Estian Smit is part-time Communications and Technology Mobilisation Coordinator at the People’s Health Movement South Africa. Having joined PHM-SA in 2017, they are responsible for managing Bavuse! – our new health advocacy and mobilisation technology that uses cell phones for organising, mobilising and campaigning. Their responsibilities also include training members in using Bavuse!, maintaining PHM-SA databases, disseminating PHM-SA positions through social media and mailing lists, writing and editing PHM-SA materials, and maintaining the PHM-SA website. Over the years, Estian has been involved in various environmental, social justice and transgender rights movements. Their work experience includes technical writing, advocacy, research and consultancy in the e-learning, human rights and academic sectors. They hold a Master’s degree in Philosophy from Stellenbosch University and has also pursued postgraduate studies on transgender and intersex rights at the University of the Western Cape.

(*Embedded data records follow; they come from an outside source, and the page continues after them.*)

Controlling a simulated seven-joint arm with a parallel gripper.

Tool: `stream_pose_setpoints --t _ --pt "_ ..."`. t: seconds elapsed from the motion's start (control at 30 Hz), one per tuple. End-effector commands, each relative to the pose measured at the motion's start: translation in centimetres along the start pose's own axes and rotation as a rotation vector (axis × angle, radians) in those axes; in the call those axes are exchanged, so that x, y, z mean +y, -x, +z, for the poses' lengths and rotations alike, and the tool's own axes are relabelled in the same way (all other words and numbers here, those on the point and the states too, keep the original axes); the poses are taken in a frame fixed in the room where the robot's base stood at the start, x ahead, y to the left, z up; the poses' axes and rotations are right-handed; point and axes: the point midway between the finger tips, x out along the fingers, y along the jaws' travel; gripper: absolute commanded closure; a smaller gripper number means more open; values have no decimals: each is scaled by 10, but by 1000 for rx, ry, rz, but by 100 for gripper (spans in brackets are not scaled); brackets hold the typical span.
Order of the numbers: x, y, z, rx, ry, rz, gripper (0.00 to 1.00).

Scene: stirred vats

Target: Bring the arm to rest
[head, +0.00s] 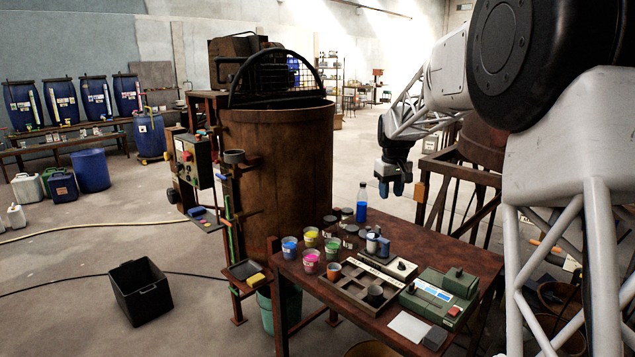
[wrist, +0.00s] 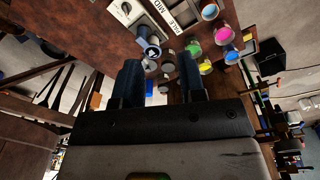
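My gripper (head: 395,187) hangs at the end of my arm, above and behind the back right part of the brown table (head: 445,235). In the wrist view my gripper (wrist: 160,68) has its two dark fingers apart. Nothing is visibly held between them; jars and table items show beyond the gap. The fingers appear clear of the table and the things on it. A blue bottle (head: 361,203) stands at the table's back edge, to the left of my gripper in the head view.
The table carries cups of coloured paint (head: 311,260), dark-lidded jars, a compartment tray (head: 345,290) and a green device (head: 440,298). A large rusty vat (head: 280,170) stands left of the table. A wooden frame (head: 455,172) is right of my gripper. A black bin (head: 140,292) sits on the floor.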

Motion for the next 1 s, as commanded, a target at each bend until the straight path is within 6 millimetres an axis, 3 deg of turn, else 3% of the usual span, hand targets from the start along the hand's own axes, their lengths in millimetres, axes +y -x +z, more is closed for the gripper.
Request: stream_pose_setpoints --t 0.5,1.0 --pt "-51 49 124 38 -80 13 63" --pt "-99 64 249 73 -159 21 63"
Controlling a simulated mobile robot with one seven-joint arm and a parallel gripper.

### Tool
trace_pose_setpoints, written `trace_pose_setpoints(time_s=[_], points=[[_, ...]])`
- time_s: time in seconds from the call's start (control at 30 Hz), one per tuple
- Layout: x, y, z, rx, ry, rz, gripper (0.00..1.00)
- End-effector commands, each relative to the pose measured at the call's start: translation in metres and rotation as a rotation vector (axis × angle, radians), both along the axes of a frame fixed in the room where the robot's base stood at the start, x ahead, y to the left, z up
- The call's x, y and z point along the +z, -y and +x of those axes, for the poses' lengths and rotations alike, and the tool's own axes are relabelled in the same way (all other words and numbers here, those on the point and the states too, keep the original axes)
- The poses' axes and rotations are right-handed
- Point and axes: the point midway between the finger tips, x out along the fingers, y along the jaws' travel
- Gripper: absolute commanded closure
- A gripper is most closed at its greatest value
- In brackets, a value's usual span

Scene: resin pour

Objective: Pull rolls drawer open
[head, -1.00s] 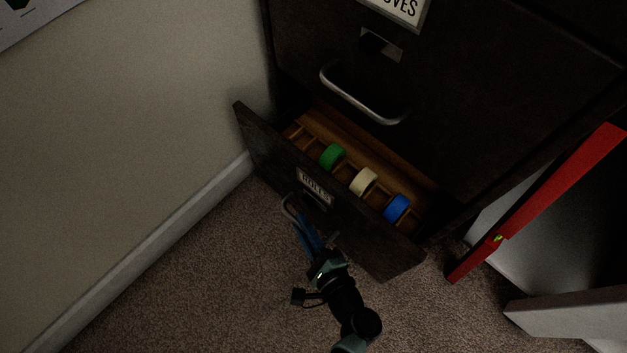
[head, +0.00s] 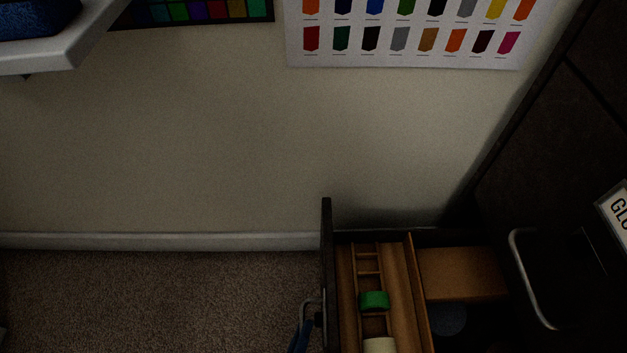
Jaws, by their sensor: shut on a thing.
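The rolls drawer stands open, and its dark front panel (head: 327,255) shows edge-on at the bottom middle of the head view. Inside is a wooden rack with a green roll (head: 374,300) and a cream roll (head: 380,345) cut off by the lower edge. The drawer's curved metal handle (head: 308,304) sticks out to the left of the panel. My gripper (head: 301,336) is at this handle, shut on it; only its blue fingers show at the lower edge. The rest of it and the drawer's near end are out of view.
Behind the rack lie a brown wooden block (head: 462,274) and a dim round thing (head: 447,318). The cabinet's upper drawer handle (head: 519,275) juts out at right. The wall (head: 200,150) runs close beside the drawer. Carpet (head: 150,300) at left is clear.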

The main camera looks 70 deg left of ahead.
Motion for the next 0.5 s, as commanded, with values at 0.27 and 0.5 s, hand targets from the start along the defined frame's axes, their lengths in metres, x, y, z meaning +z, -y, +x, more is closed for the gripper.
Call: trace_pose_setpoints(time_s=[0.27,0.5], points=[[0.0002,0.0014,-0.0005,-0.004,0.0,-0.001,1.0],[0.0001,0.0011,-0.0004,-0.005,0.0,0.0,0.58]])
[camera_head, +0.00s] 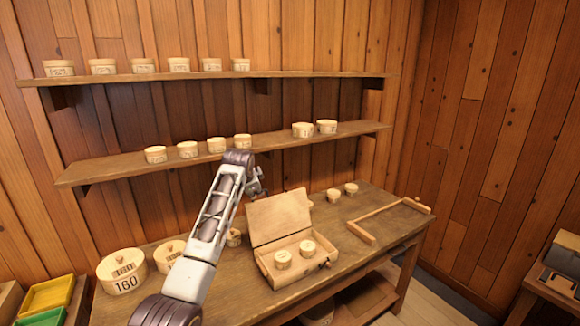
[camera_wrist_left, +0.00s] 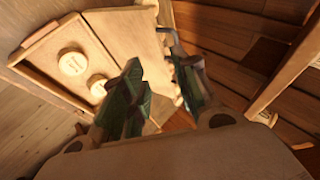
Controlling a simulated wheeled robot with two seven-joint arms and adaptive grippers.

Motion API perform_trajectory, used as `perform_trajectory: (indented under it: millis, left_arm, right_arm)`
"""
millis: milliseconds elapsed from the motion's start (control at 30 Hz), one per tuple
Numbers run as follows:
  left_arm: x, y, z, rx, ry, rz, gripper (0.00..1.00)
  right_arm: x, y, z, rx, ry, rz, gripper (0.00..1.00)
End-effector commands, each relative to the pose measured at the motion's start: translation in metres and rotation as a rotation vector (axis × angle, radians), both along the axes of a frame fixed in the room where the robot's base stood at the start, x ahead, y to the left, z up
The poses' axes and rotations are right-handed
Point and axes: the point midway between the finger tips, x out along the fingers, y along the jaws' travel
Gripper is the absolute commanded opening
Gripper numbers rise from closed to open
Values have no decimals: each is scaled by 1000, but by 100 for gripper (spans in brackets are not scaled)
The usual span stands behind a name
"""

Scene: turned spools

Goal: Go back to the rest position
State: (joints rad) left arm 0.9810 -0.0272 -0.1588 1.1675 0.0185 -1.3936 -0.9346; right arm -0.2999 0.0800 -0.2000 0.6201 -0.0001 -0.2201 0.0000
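My right gripper is not in view.
Rows of round spools stand on the upper shelf (camera_head: 300,74) and lower shelf (camera_head: 280,141). A large spool marked 160 (camera_head: 122,271) and smaller ones are on the bench's left. A wooden frame (camera_head: 362,233) lies at its right. Yellow and green trays (camera_head: 47,296) are lower left.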

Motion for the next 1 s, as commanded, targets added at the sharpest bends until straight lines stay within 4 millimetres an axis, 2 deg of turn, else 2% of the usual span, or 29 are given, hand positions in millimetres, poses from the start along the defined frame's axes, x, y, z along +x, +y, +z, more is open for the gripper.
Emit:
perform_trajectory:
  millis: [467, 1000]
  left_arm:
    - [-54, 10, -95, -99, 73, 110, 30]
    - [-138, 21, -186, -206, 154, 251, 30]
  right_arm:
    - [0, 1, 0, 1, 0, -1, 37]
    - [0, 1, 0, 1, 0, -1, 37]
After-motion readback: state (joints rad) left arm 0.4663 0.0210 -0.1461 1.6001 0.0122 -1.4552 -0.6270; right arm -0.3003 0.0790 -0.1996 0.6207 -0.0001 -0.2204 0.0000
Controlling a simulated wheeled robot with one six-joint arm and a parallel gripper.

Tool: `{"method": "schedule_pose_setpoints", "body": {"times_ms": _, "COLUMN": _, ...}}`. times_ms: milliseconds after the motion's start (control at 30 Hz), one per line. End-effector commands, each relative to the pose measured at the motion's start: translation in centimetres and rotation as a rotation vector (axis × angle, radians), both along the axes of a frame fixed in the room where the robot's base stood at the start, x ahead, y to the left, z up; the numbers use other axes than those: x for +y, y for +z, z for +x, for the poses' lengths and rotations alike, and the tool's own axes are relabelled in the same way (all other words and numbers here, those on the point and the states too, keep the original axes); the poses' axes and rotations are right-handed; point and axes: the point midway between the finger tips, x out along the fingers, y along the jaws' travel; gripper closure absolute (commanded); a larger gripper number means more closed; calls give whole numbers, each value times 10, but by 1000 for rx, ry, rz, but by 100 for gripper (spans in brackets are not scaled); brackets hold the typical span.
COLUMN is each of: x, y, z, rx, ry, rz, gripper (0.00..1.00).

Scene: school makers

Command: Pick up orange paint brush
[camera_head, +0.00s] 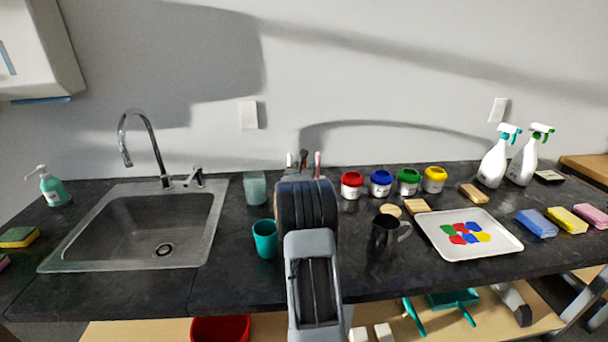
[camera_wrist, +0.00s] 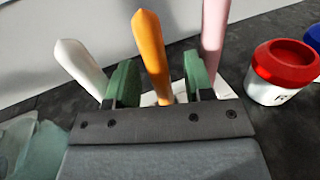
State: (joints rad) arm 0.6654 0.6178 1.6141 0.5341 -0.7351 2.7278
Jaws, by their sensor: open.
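The orange paint brush (camera_wrist: 151,55) stands upright in the wrist view, its handle rising between the two green finger pads of my gripper (camera_wrist: 158,84). The fingers are apart, with a gap on each side of the handle. A white handle (camera_wrist: 80,66) is outside the left finger and a pink handle (camera_wrist: 213,38) is just outside the right finger. In the head view my arm hides the orange brush, and the pink handle (camera_head: 318,164) shows behind my gripper. The brushes' lower ends are hidden.
Paint jars with red (camera_head: 352,185), blue (camera_head: 381,183), green and yellow lids stand to the right. A translucent cup (camera_head: 255,188) and a teal cup (camera_head: 265,239) are to the left. A dark metal jug (camera_head: 384,238) and a white paint tray (camera_head: 440,252) are at front right.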

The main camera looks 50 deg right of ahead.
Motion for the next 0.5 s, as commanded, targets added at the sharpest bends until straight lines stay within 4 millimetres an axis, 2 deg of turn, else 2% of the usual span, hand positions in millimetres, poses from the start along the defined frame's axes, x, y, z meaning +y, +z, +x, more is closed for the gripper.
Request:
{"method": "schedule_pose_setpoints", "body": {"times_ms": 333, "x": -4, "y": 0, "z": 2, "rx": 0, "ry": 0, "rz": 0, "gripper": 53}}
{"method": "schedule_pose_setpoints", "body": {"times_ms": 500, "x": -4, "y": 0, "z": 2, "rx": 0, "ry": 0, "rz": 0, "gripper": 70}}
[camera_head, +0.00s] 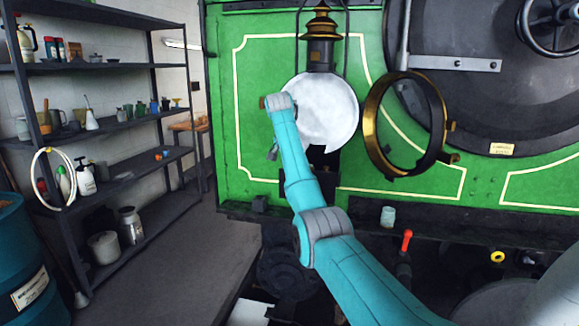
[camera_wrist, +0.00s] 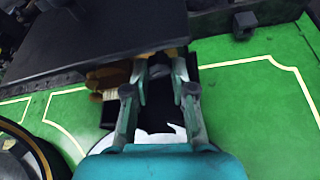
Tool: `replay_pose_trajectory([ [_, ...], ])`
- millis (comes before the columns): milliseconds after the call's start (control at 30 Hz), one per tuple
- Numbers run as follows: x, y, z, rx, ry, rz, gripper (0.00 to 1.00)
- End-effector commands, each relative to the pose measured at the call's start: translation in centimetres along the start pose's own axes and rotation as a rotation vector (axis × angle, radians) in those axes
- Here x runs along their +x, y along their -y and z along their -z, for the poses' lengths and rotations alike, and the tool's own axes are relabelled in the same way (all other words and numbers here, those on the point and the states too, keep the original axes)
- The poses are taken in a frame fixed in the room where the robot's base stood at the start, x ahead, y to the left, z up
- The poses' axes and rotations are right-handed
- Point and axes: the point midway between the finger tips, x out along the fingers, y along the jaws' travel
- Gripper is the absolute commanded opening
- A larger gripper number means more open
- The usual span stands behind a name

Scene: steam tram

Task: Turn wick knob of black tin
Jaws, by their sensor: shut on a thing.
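In the wrist view my gripper (camera_wrist: 163,62) has its two fingers either side of a dark, narrow part that looks like the black tin (camera_wrist: 157,90). Brass shows at the fingertips, seemingly the wick knob (camera_wrist: 172,53); the fingers hide most of it and its turn cannot be told. In the head view the lamp's white reflector (camera_head: 325,112) sits below a brass-topped chimney (camera_head: 321,25). A black part below the reflector, likely the tin (camera_head: 323,160), is partly behind my arm. My fingertips are not clear in that view.
A brass ring door (camera_head: 371,125) stands open right of the reflector. The green front plate (camera_head: 240,150) is close behind the lamp. A dark ledge (camera_wrist: 100,35) lies close beyond the fingertips in the wrist view. A red-handled valve (camera_head: 406,241) is lower right; shelves (camera_head: 110,122) stand left.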

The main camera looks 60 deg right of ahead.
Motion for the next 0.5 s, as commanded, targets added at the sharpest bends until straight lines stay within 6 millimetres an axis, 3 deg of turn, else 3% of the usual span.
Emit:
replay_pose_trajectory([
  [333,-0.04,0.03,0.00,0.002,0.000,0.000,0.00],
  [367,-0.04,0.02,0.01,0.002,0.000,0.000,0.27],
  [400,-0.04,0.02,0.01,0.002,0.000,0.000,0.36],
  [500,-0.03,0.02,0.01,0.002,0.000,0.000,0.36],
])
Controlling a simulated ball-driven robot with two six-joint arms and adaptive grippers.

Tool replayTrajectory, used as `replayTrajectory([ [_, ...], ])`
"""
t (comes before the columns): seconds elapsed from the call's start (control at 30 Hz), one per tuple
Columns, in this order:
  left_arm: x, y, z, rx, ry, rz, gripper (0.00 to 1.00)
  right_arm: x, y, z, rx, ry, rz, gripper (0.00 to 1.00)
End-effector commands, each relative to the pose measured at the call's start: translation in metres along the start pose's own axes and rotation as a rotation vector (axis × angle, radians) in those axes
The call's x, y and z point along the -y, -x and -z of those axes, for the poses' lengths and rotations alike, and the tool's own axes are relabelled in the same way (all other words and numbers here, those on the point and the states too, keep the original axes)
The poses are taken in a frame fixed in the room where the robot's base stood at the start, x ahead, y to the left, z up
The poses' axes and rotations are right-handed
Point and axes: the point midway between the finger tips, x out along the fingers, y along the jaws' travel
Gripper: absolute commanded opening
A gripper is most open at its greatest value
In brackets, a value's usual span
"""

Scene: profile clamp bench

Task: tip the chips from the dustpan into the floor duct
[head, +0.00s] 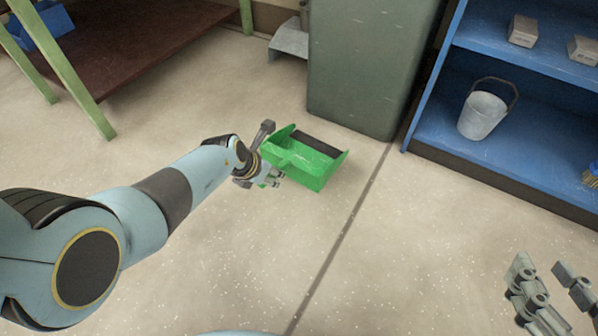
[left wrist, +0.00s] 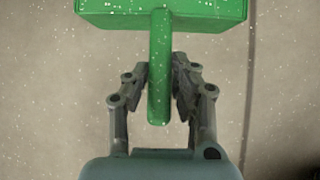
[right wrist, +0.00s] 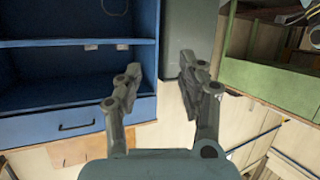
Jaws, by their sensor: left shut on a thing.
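The green dustpan (head: 310,173) is near the floor in front of a grey-green cabinet, its open side facing away from me. A dark strip shows at its far edge; I cannot tell whether this is chips or a lip. My left gripper (head: 271,180) is shut on its handle, which also shows between the fingers in the left wrist view (left wrist: 159,80). A grey flared metal piece (head: 289,41) with a pipe, left of the cabinet, looks like the floor duct; the cabinet hides part of it. My right gripper (head: 548,287) is open and empty.
The grey-green cabinet (head: 362,70) stands just beyond the dustpan. A blue shelf (head: 530,155) with a metal bucket (head: 483,110) is at the right. A green-legged bench (head: 85,100) is at the left. Open floor lies between bench and cabinet.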

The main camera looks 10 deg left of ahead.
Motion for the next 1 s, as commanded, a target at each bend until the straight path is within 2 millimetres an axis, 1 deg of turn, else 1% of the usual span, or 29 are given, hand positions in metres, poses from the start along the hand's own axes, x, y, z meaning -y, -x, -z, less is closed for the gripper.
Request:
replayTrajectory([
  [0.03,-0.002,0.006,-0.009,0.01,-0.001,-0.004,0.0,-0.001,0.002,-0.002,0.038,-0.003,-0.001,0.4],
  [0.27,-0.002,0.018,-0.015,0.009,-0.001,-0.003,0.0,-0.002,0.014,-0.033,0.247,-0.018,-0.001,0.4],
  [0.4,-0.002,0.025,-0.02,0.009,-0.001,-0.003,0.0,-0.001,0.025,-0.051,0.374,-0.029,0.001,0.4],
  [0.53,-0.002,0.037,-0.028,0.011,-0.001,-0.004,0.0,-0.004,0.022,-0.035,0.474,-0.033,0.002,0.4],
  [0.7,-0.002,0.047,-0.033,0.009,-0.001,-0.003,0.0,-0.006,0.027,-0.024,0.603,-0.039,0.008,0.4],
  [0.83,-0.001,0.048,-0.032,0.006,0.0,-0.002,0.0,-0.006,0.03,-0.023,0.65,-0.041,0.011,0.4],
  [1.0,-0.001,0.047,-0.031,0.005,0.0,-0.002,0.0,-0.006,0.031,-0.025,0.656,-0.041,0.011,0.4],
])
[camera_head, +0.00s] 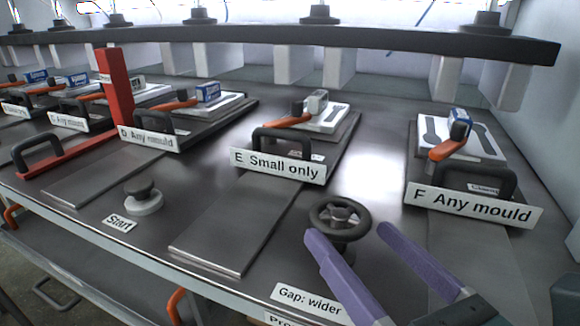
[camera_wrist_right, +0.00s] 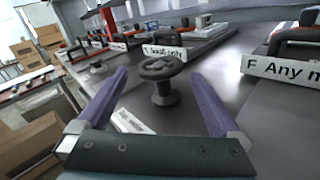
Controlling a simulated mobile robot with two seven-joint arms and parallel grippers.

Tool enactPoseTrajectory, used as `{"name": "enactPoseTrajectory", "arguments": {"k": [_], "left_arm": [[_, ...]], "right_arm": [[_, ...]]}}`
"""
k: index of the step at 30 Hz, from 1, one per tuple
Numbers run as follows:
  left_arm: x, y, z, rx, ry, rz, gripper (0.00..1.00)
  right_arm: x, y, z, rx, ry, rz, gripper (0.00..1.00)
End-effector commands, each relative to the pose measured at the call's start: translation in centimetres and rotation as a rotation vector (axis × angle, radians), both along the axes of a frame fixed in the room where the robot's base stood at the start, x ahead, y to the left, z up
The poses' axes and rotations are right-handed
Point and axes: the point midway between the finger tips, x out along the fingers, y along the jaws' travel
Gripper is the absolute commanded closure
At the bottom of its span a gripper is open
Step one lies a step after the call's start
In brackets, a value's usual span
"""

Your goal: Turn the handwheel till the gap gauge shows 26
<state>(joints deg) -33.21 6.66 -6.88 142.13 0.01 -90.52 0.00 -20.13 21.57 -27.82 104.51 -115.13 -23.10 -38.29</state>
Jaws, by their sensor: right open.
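The dark handwheel (camera_head: 340,213) stands on a short post on the metal bench, in front of the gap between stations E and F. My right gripper (camera_head: 348,234) is open and empty, its two purple fingers reaching toward the wheel from the near side. In the right wrist view the handwheel (camera_wrist_right: 161,67) stands upright ahead, between the fingers in the picture; I see no contact. A white label reading "Gap: wider" (camera_head: 308,302) lies in front of the wheel. I cannot make out a gauge reading. My left gripper is not in view.
Signs "E Small only" (camera_head: 278,166) and "F Any mould" (camera_head: 472,206) front black-handled trays behind the wheel. A round Start button (camera_head: 143,197) is at left. A red upright bar (camera_head: 116,85) stands farther left. A dark beam (camera_head: 270,38) spans the back.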

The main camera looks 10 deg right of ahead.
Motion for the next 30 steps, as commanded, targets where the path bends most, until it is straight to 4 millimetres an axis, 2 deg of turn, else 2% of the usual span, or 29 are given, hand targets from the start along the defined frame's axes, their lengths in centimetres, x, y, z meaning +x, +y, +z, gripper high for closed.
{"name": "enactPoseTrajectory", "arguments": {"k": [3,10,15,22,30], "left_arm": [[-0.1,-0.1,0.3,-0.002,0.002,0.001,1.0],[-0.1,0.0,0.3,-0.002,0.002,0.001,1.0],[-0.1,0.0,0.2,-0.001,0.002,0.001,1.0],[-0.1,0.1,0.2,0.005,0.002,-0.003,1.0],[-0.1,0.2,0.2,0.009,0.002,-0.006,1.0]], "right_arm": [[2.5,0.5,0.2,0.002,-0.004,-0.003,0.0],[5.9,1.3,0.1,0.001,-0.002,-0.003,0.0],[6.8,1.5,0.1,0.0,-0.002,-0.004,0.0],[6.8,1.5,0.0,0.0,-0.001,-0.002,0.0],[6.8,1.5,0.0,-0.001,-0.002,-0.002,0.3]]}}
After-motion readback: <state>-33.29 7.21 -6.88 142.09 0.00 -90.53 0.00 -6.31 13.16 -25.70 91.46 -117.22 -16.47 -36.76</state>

PHM-SA has an informal membership base that consists of activists who subscribe to the People’s Charter for Health and who support and participate in the work of the organisation.

To receive news about our campaigns, activities and events, join the PHM-SA Bavuse! group: Dial *134*1994*7147# (it’s free).

Financial Governance

PHM-SA is a NPO (registration number 072-062-NPO) based in Cape Town, with active circles in the Western Cape, Eastern Cape, KwaZulu-Natal and Gauteng, and members in Limpopo and the Northern Cape.